> Brief:
Each line containing the word "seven" needs to be copied.

*** Records for processing ***

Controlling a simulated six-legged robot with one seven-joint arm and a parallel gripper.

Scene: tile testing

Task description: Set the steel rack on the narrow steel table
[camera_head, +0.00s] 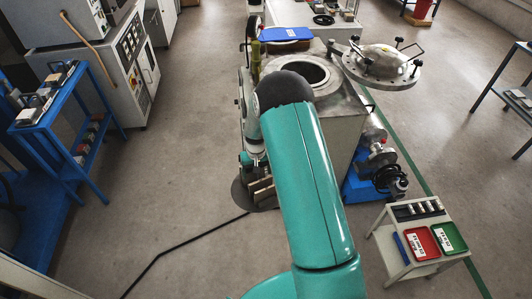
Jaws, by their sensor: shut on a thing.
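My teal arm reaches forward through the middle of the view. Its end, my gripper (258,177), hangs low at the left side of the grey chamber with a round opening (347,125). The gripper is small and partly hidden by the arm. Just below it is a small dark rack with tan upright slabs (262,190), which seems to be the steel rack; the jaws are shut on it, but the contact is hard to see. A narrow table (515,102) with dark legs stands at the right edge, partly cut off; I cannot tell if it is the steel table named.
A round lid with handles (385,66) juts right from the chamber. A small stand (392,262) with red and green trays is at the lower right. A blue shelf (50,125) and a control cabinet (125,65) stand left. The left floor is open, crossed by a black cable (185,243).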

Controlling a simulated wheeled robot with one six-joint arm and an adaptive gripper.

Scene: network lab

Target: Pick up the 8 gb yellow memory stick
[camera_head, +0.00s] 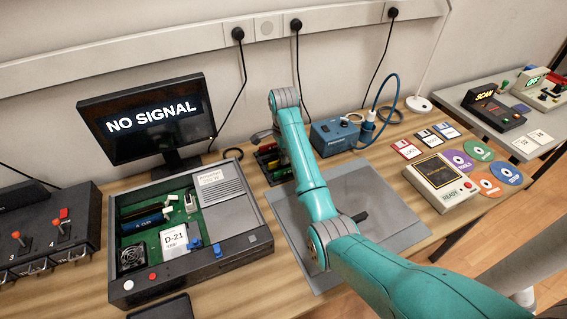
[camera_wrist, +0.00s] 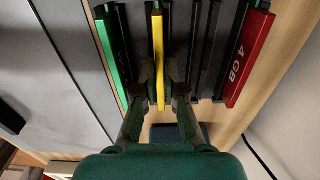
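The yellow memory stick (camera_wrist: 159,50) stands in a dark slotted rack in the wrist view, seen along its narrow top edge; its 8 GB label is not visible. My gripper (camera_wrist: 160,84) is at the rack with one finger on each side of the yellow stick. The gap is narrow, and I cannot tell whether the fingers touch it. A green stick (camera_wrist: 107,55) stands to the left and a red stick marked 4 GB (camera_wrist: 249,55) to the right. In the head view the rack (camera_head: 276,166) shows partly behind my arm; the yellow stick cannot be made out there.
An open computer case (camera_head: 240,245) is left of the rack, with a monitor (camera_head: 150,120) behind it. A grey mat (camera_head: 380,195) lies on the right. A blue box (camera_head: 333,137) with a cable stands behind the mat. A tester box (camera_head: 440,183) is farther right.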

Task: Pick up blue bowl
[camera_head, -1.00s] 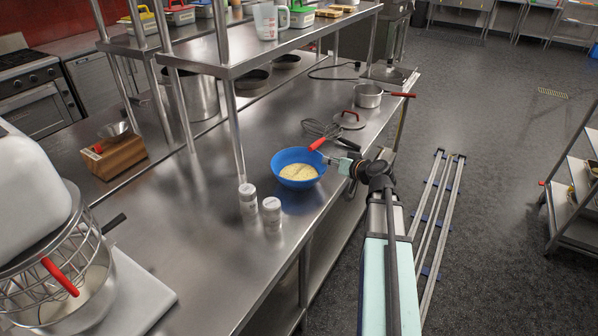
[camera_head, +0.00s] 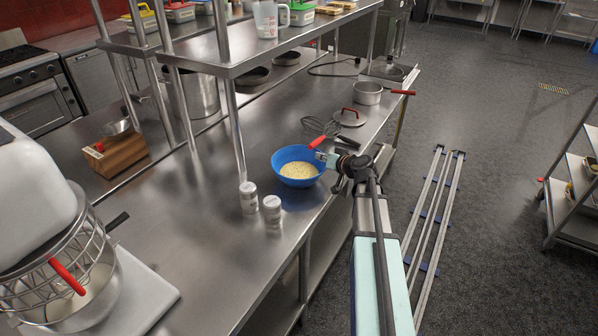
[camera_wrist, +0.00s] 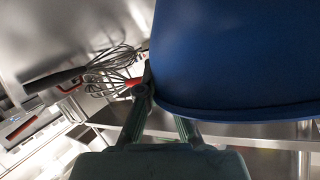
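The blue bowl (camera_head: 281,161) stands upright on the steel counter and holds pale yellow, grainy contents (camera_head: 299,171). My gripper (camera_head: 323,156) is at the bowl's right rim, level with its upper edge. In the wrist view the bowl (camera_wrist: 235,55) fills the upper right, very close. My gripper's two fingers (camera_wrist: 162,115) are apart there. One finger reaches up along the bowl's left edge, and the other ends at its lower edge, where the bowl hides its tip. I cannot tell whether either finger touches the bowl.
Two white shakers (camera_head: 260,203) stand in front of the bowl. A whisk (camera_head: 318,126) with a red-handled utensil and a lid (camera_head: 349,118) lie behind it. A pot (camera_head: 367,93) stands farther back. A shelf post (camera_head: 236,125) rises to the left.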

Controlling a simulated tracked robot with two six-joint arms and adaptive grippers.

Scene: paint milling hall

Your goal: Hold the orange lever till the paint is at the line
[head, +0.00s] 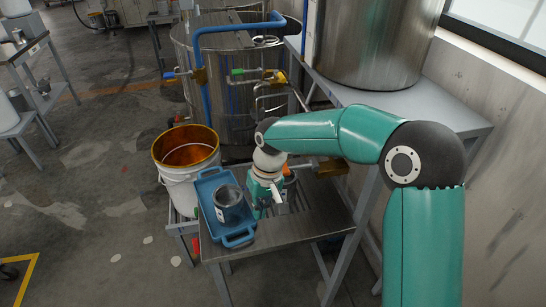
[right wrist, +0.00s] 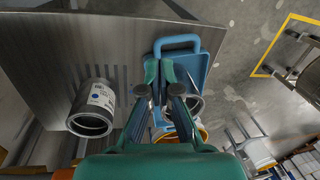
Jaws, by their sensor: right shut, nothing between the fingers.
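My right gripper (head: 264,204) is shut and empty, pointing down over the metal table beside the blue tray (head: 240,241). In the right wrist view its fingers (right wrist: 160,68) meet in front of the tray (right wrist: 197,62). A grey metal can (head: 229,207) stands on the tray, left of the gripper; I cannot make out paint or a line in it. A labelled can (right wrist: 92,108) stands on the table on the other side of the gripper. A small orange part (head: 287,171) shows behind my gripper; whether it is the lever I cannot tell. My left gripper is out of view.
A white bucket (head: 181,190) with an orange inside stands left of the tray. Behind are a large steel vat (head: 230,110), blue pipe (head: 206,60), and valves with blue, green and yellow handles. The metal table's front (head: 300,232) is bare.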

***
*** Records for processing ***

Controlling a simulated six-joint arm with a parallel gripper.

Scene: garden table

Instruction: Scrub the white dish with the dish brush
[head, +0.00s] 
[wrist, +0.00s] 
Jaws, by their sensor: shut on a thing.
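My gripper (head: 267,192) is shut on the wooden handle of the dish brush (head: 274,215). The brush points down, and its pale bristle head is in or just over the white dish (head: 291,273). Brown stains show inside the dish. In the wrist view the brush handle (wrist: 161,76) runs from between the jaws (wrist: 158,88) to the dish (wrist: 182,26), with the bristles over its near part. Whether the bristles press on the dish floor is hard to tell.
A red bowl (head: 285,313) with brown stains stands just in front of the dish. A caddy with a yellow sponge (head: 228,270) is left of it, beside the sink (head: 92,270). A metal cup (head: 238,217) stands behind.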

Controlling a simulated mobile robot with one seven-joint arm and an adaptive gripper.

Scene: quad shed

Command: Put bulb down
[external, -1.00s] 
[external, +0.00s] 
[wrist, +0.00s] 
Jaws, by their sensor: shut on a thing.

***

> Task solution:
Controlling a simulated six-legged robot with one seven-joint arm and a parallel gripper.
Controlling a simulated mobile robot with one seven-joint arm and an adaptive gripper.

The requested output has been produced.